We tried to meet with my principal, but he was too busy to meet with us, so I emailed him. It was the textbook, kiss-ass email. "We realize this is the way it has been done and hasn't been questioned before..." "This is our building's issue, so we'd like to help you solve the problem..." "We wanted to give you a heads up before the union stepped in formally..." Instead of dealing with me, he contacted a building rep who is in the administration's back pocket. She's the one who told me (after I blew the whistle on an attempt by the administration to have us work without getting paid) that "that's not how we do things here..." "You're not a team player."

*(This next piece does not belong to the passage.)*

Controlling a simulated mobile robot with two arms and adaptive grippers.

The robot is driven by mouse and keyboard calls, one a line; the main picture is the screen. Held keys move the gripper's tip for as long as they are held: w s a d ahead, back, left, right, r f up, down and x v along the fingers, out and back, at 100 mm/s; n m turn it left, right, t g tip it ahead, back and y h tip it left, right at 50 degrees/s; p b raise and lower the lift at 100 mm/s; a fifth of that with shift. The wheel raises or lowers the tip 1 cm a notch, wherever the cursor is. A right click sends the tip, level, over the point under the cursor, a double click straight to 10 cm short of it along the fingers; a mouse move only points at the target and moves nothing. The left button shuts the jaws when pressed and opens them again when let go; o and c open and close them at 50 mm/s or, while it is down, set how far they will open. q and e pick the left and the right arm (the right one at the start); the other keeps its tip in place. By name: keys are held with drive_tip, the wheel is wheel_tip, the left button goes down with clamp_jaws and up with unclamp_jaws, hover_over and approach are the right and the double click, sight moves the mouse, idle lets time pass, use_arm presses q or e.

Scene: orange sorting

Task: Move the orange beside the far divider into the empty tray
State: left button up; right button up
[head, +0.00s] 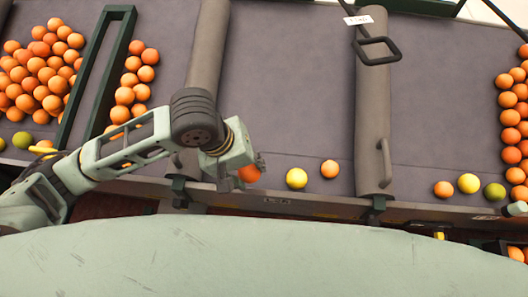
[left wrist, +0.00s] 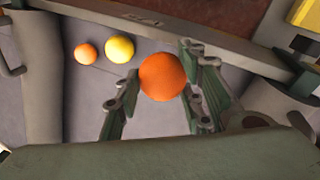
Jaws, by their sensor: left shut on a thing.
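My left gripper (head: 256,163) is shut on an orange (head: 249,174), low near the front edge of the middle grey section. In the left wrist view the same orange (left wrist: 163,77) sits between the two green fingers (left wrist: 160,92). A yellow fruit (head: 297,178) and another orange (head: 330,169) lie to its right, apart from it. Grey padded dividers stand left (head: 208,45) and right (head: 372,120) of this section; I cannot tell which is the far one. I see no clearly separate empty tray. My right gripper is not in view.
Many oranges (head: 45,70) are heaped at the far left beside a dark green frame (head: 100,75). Another column of oranges (head: 510,118) lines the right edge. A black handle (head: 377,50) hangs over the right divider. The middle section's back is bare.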

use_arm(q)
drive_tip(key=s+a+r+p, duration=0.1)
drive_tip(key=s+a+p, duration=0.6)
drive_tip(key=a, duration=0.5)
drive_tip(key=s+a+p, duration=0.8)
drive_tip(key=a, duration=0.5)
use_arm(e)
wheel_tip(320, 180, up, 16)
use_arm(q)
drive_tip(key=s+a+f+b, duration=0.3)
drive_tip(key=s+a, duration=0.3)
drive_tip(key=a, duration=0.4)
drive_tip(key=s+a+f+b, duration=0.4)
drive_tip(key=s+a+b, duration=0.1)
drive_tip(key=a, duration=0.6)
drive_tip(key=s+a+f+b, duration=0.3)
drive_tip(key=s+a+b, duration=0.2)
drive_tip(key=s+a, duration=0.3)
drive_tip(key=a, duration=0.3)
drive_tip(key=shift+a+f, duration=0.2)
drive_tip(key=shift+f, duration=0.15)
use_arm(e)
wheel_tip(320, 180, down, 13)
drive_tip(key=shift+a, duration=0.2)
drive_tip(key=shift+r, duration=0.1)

My principal dismissed my email, saying that I was wrong in how I read the contract (it's not hard to read, thanks though) and set the ass-kissing building rep loose on me trying to get me to shut up. She basically told me that people were going to be pissed off at me and I was sticking my nose in where it didn't belong. She also told me that I better be sure I have people on my side because I'm causing division among our membership.

Who in their right mind wouldn't want the other 30 minutes of prep time they are owed?

Who wouldn't want to have 30 minutes more prep time and 30 minutes less time in Parent Conferences?

Does she really think that people are going to be mad at me for getting them more time; time which we never seem to have enough of?

The only way I can see people being mad at me is if our principal decides to be an ass and start policing people's behavior during their prep time and making sure people are only planning during that time. My response is SO WHAT?!?!?! Why should we be allowed to do other things on our prep other than school work? Why shouldn't we use the time we are paid for? Maybe if everyone followed the rules a little more, we'd stop having people fired for misusing their leave. Maybe people would get their job done during hours more and stop playing this "Martyr" role and just do their jobs.

So, I'll take my "not-a-team-player" self, go to work in the morning, face the backlash from my principal and the other building rep and TEACH my kids, which should be my first priority, not my afterthought.